▸ **INPUT MATERIAL**:
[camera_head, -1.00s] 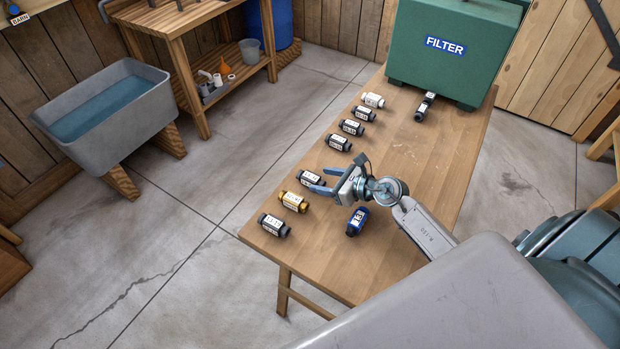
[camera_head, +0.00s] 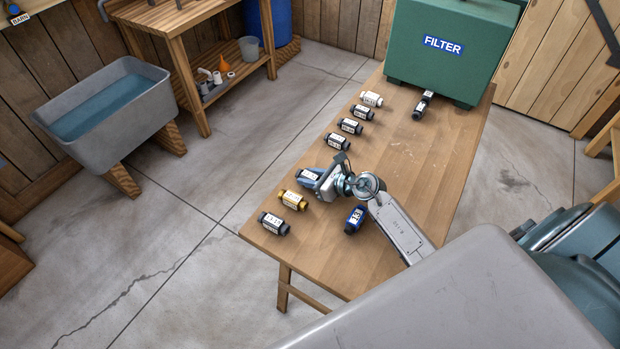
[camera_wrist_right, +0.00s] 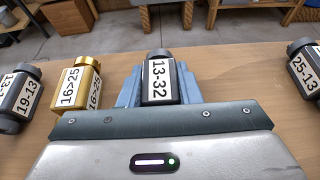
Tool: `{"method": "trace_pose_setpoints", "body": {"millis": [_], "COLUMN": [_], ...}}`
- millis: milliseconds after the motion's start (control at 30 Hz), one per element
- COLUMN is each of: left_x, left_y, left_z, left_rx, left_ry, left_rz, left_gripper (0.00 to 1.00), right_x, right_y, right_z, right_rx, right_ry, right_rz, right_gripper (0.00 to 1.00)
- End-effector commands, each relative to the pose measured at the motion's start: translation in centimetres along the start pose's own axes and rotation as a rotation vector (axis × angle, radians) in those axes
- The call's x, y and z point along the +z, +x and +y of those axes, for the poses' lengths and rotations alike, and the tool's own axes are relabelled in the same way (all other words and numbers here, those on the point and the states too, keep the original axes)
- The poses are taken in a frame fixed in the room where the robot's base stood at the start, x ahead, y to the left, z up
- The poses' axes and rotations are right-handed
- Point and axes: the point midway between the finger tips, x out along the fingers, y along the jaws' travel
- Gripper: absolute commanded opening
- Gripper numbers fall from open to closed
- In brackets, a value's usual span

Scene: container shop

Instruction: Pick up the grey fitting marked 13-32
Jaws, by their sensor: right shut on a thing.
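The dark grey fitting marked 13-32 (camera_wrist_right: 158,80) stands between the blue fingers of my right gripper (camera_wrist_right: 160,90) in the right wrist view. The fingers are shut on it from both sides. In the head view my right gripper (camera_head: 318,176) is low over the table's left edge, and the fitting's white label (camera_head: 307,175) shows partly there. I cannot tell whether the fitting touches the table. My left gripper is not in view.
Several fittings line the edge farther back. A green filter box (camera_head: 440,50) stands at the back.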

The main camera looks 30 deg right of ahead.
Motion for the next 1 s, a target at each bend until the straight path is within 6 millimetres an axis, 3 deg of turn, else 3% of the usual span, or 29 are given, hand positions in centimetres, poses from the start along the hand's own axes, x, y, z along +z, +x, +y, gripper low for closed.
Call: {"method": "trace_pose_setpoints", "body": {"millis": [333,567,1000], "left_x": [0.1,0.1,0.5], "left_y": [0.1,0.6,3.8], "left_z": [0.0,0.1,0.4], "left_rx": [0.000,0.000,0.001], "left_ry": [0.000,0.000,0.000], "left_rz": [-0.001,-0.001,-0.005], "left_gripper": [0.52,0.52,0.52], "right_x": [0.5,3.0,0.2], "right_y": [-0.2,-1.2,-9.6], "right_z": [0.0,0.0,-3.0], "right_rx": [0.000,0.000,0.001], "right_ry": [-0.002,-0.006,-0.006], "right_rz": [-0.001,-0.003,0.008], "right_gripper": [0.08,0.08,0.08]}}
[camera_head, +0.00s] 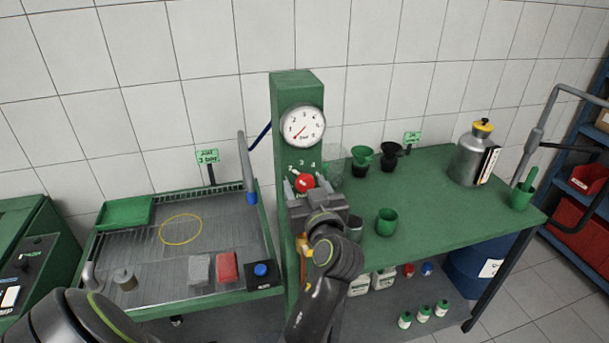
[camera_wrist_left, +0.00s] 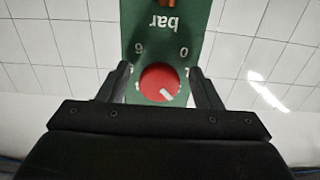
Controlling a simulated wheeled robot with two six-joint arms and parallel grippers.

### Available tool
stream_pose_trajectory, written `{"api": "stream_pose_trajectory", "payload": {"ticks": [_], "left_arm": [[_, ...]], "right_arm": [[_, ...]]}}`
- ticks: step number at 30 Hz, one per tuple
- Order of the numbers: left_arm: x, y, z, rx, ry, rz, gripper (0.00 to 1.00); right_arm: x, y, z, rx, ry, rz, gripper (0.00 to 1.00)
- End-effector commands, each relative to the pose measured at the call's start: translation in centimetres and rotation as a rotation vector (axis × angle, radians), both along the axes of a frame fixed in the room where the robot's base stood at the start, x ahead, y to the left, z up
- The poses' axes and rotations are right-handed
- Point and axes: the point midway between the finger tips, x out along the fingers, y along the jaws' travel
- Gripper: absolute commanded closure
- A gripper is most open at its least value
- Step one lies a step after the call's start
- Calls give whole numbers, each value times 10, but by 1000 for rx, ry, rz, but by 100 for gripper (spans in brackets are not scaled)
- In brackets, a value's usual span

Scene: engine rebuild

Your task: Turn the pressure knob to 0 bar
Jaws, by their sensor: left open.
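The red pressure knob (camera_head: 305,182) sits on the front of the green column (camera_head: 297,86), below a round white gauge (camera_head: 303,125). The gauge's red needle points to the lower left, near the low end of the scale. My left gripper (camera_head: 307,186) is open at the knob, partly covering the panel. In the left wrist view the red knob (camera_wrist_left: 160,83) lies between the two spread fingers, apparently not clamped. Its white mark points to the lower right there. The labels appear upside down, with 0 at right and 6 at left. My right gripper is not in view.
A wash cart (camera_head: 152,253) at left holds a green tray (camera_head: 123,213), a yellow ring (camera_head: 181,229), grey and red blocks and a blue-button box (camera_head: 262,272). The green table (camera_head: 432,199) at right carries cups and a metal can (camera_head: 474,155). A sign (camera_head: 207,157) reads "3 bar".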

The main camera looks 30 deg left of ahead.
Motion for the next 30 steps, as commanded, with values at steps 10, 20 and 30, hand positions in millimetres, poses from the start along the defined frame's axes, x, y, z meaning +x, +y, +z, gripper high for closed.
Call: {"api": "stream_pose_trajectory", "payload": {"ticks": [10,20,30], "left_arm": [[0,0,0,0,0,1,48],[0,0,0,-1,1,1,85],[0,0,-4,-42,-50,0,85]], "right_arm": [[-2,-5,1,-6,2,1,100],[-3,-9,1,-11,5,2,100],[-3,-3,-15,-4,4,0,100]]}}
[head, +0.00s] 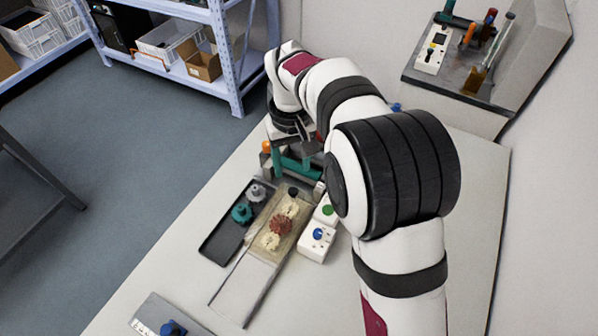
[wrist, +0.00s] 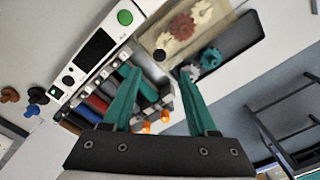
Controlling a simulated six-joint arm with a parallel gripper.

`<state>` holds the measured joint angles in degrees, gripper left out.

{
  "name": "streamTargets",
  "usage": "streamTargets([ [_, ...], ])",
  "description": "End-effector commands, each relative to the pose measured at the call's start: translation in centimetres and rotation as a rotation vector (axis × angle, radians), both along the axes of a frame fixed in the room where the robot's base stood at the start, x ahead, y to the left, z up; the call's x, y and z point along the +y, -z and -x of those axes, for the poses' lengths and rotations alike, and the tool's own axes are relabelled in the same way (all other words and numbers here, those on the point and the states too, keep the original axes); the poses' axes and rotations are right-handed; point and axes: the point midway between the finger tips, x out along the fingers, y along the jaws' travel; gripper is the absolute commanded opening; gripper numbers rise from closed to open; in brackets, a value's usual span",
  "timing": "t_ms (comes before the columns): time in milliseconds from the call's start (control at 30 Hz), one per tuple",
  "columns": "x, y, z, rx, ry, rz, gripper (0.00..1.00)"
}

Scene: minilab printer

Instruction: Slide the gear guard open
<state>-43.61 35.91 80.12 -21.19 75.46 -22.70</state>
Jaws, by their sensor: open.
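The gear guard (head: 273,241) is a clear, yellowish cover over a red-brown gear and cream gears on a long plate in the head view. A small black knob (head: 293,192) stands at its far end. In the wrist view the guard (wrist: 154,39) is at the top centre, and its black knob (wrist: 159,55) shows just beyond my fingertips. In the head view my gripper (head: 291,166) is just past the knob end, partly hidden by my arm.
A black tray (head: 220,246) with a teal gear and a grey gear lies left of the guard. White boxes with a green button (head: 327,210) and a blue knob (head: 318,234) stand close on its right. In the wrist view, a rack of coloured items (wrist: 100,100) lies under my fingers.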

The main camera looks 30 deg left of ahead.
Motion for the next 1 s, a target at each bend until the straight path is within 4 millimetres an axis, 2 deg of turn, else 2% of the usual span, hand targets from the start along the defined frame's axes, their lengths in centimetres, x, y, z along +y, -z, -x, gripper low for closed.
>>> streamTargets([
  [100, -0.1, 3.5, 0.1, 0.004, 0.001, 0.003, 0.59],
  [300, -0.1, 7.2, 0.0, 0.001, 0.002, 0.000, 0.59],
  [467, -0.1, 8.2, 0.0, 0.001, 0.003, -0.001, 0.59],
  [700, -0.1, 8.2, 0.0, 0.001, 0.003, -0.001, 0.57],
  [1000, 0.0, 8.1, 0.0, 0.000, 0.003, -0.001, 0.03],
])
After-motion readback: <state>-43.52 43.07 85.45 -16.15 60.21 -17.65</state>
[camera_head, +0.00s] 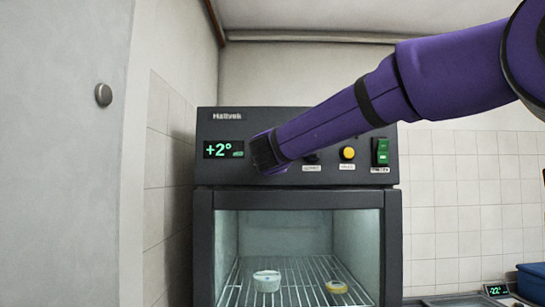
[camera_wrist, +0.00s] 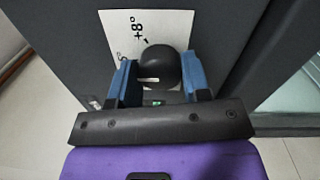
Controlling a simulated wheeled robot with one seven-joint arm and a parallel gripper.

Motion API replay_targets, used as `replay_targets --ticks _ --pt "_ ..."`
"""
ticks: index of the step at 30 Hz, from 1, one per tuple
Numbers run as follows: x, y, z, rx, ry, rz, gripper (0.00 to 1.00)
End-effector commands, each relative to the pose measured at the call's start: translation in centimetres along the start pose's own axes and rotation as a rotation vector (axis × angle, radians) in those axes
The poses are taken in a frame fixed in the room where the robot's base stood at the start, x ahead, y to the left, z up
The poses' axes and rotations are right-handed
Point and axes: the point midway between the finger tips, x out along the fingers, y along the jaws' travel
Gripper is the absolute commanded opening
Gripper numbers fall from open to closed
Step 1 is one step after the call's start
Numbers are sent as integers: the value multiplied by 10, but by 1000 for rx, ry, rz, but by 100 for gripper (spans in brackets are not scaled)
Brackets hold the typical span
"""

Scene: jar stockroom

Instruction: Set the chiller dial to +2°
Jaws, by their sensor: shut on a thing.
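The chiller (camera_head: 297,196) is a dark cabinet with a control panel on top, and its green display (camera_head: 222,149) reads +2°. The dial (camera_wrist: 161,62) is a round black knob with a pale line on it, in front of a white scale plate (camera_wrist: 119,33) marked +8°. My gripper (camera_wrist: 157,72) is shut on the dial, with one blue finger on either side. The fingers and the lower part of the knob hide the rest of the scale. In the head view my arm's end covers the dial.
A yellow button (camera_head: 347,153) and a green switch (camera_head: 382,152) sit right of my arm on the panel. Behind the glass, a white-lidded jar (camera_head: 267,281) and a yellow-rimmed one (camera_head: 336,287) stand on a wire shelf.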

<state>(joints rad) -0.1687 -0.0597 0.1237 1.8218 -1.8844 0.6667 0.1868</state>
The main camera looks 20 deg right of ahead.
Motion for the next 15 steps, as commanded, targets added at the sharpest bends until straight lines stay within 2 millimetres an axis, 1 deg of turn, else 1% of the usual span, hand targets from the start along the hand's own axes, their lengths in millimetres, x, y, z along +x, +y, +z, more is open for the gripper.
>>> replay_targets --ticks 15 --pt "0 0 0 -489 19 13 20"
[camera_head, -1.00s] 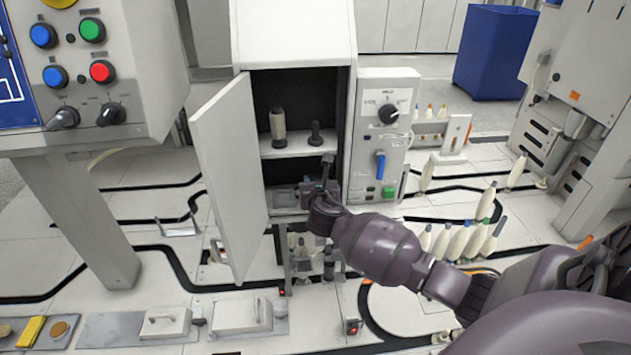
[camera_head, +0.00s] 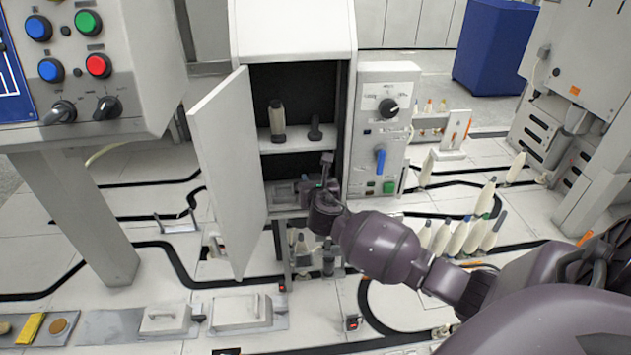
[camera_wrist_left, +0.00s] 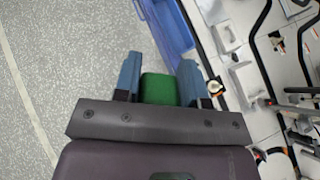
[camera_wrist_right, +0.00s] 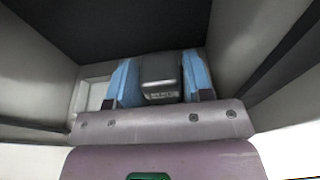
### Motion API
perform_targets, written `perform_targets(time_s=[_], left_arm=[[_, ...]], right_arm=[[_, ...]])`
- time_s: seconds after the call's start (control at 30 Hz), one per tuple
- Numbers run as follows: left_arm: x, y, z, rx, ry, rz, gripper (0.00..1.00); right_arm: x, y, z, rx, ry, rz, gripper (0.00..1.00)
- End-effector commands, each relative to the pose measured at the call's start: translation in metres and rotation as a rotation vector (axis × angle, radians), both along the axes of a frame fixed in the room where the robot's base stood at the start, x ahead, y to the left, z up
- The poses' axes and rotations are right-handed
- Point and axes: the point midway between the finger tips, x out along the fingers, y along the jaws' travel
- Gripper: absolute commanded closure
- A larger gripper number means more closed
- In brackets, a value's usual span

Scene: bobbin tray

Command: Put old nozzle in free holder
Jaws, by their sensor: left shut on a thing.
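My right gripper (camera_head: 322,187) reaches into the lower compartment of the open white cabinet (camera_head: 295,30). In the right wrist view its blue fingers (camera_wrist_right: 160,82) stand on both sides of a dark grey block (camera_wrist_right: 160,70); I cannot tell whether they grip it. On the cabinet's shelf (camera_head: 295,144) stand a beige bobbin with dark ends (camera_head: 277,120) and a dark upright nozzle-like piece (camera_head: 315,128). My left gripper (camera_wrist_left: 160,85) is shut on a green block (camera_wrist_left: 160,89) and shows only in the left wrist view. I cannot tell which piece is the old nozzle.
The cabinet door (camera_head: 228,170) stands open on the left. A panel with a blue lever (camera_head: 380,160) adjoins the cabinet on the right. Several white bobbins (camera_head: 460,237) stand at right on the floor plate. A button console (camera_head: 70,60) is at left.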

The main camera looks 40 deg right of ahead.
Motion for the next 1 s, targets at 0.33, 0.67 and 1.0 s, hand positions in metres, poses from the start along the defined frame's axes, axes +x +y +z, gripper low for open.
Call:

▸ **EXERCISE INSTRUCTIONS**:
Copy out precisely the lines from the line with "### Available tool" to the line with "- Order of the" in the material above, including those two lines and omitting all the rest.

▸ **RESULT**:
### Available tool
stream_pose_trajectory, written `{"api": "stream_pose_trajectory", "payload": {"ticks": [_], "left_arm": [[_, ...]], "right_arm": [[_, ...]]}}`
- ticks: step number at 30 Hz, one per tuple
- Order of the numbers: left_arm: x, y, z, rx, ry, rz, gripper (0.00 to 1.00); right_arm: x, y, z, rx, ry, rz, gripper (0.00 to 1.00)

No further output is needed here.